Qual sua mensagem para quem quer trabalhar com essa mídia? Seja diferencial, além de talentoso. Se for só mais um, ele pode até ter o sonho dele de chegar, trabalhar em redação, mas acaba caindo num limbo. Tem muitos caras bons que terminam trabalhando em assessoria ou empresas de games. O próprio Renato Bueno, o cara escreveu em muitas revistas, foi editor-chefe do Kotaku Brasil. Hoje, o Renato tem um cargo qualquer dentro da Riot. Não sei como está para ele, mas como antigo fã, me sinto frustrado. Vi uma pessoa que escrevia bem, primeiro a colocar jogos no G1, que trouxe o Kotaku para o Brasil, com um cargo qualquer no financeiro da Riot, que não é nem de Relações Públicas ou assessor.

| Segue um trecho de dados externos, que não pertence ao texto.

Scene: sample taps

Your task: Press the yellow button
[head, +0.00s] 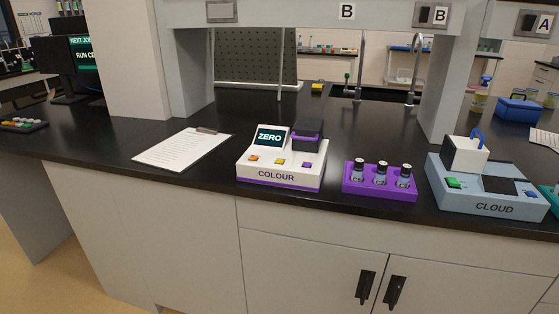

Ele foi otimista em relação ao mercado brasileiro quando ele segurou essa do Kotaku. Por isso nosso maior problema é o consumidor. Eu queria fazer mil e uma coisas que hoje não posso realizar no Techtudo. Se você realmente quer trabalhar em redação, precisa ter um texto bom, algo que chame atenção. E ter conhecimento, desde a época do Atari. Ter uma galera com esse tipo de preparação é bacana. São historiadores, realmente. O grande lance é ter bagagem. A área é muito concorrida, e você precisa ter o diferencial, ser versátil.